By Kathy McGrath
When you enter Laurie MacIsaac’s house, it’s apparent that she loves to craft things. Her home is adorned with lovely paintings, folk art and quilts, creating a warm, friendly environment.
Laurie is as cordial as her surroundings. But there’s another side to the craft maven – she’s an extremely organized IT professional who, as CCRA secretary, has helped whip the organization’s files into shape.
She took on the volunteer role three years ago, guided by her 25 years of experience as an IT project manager at Sears.
“When I joined the executive committee as secretary, I got a good overall sense of how things were set up,” Laurie says. “It gave me the opportunity to say ‘Maybe we could do this or that to get things in order.’”
With the help of executive members Jake Forsyth and Mark Campbell, Laurie moved the CCRA files to the SharePoint system – part of the Office 365 Suite – which the non-profit group was able to get at no cost.
“Organizing files is right in my wheelhouse,” Laurie explains. “We had files all over the place, so I wanted to make sure there was a place for them and that people knew how to access them.”
As CCRA secretary, Laurie prepares for monthly meetings by sending out agendas, pertinent documents and links to attendees. She sits in on all meetings and then compiles and distributes the minutes.
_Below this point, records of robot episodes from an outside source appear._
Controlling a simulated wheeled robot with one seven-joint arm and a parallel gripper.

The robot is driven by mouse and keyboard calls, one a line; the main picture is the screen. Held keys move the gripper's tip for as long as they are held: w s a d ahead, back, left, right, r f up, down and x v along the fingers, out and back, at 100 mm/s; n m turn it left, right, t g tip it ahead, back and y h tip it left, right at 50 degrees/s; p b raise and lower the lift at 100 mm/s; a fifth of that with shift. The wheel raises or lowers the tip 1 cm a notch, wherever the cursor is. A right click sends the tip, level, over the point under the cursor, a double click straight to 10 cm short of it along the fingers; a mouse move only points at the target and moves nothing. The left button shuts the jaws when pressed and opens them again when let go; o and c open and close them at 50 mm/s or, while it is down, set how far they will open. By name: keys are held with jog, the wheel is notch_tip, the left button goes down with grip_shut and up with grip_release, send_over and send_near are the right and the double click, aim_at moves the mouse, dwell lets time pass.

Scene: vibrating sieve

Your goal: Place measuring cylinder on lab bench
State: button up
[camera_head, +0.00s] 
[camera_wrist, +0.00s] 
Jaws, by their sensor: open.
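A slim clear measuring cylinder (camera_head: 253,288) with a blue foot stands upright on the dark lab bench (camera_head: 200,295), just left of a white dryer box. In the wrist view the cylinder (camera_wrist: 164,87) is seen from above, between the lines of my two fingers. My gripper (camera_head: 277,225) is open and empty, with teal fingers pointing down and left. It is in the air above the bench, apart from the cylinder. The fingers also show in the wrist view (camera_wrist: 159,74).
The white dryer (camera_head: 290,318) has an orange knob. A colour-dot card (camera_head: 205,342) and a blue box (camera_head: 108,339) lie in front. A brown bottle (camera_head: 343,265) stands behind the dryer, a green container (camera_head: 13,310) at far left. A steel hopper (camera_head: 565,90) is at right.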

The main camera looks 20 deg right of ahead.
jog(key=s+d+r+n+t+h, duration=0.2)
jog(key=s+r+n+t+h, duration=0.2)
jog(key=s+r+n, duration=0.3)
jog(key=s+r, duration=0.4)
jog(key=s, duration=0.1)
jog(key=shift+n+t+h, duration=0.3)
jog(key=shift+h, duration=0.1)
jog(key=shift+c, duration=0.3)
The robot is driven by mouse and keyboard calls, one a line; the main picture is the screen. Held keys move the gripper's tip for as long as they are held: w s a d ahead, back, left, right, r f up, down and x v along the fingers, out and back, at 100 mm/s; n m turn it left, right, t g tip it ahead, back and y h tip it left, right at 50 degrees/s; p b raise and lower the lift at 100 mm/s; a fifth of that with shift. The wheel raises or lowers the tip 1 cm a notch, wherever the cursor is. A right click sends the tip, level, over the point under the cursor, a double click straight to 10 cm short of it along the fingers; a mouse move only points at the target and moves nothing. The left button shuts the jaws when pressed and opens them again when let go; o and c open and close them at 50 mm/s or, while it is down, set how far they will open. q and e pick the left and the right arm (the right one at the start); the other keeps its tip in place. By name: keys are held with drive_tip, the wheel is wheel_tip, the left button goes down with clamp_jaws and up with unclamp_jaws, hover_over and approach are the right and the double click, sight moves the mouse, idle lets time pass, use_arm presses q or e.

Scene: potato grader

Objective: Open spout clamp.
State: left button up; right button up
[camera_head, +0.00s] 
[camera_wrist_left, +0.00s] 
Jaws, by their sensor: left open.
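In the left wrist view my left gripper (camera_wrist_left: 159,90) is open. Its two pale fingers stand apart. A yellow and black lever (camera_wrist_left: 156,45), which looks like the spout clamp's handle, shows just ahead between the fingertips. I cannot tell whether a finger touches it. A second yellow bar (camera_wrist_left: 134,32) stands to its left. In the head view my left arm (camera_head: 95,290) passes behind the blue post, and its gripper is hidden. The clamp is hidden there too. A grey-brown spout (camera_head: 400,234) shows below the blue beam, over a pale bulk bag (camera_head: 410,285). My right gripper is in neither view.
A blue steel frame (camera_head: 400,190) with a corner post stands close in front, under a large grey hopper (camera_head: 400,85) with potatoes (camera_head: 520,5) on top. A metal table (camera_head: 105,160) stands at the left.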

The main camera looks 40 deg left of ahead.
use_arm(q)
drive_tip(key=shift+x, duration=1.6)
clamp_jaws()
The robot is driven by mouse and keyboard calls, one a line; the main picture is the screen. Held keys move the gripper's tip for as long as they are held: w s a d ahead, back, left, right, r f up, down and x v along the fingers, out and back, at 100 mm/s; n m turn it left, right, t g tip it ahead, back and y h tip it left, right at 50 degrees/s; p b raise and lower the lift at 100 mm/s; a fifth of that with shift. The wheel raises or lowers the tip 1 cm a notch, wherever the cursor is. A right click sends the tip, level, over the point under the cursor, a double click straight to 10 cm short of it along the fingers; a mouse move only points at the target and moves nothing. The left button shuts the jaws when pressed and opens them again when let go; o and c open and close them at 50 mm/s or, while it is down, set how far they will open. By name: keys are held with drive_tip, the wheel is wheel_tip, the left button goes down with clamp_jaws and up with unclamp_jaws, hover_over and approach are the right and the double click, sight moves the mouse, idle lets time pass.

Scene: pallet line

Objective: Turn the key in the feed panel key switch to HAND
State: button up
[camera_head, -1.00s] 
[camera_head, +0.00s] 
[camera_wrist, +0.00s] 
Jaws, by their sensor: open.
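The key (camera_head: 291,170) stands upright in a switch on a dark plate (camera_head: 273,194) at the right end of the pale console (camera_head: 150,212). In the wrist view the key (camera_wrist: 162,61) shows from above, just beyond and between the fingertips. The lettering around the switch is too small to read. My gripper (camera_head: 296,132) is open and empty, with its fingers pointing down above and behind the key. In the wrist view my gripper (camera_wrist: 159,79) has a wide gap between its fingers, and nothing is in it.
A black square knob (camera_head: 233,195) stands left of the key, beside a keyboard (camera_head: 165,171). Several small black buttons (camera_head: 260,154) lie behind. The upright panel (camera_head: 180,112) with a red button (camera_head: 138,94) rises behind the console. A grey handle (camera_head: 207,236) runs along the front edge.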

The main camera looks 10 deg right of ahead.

During meetings, Laurie tries to remove herself from the content to focus on the business end of things. “Kathy (CCRA president) has a lot on her plate, so I just try to keep things on track by making sure we approve things properly and address unfinished business,” she says.
The Scarborough native, who attended Porter Collegiate, moved with her husband Bruce to Centennial in 2000. She says at the time the area felt like the “boondocks” but they have never regretted the decision.
“We had a house at Midland and Eglinton on a ravine and a cul-de-sac, and we wanted both those things when we looked for a new place,” she explains. “We were lucky to get both features in this house.”
Laurie says one of the benefits of joining the CCRA executive has been the number of people she has met. “Not having children or a dog, I only knew a few neighbours until I retired and started helping with the CCRA,” she says. “I’ve met more people in the last three years than in the 19 years before that. I definitely feel more part of the community.”
In terms of her involvement on the executive committee, Laurie says she is proud to be part of an organization that advocates for its residents.
She feels strongly that Centennial residents get a lot for their memberships. “They (memberships) help us as an organization to help the community. A strong membership gives us the ability to keep people informed and to advocate for important causes in the neighbourhood.”
She encourages neighbours to reach out to the CCRA with comments or concerns. “Residents have to tell us what’s going on, because if we don’t hear about it, we can’t help.”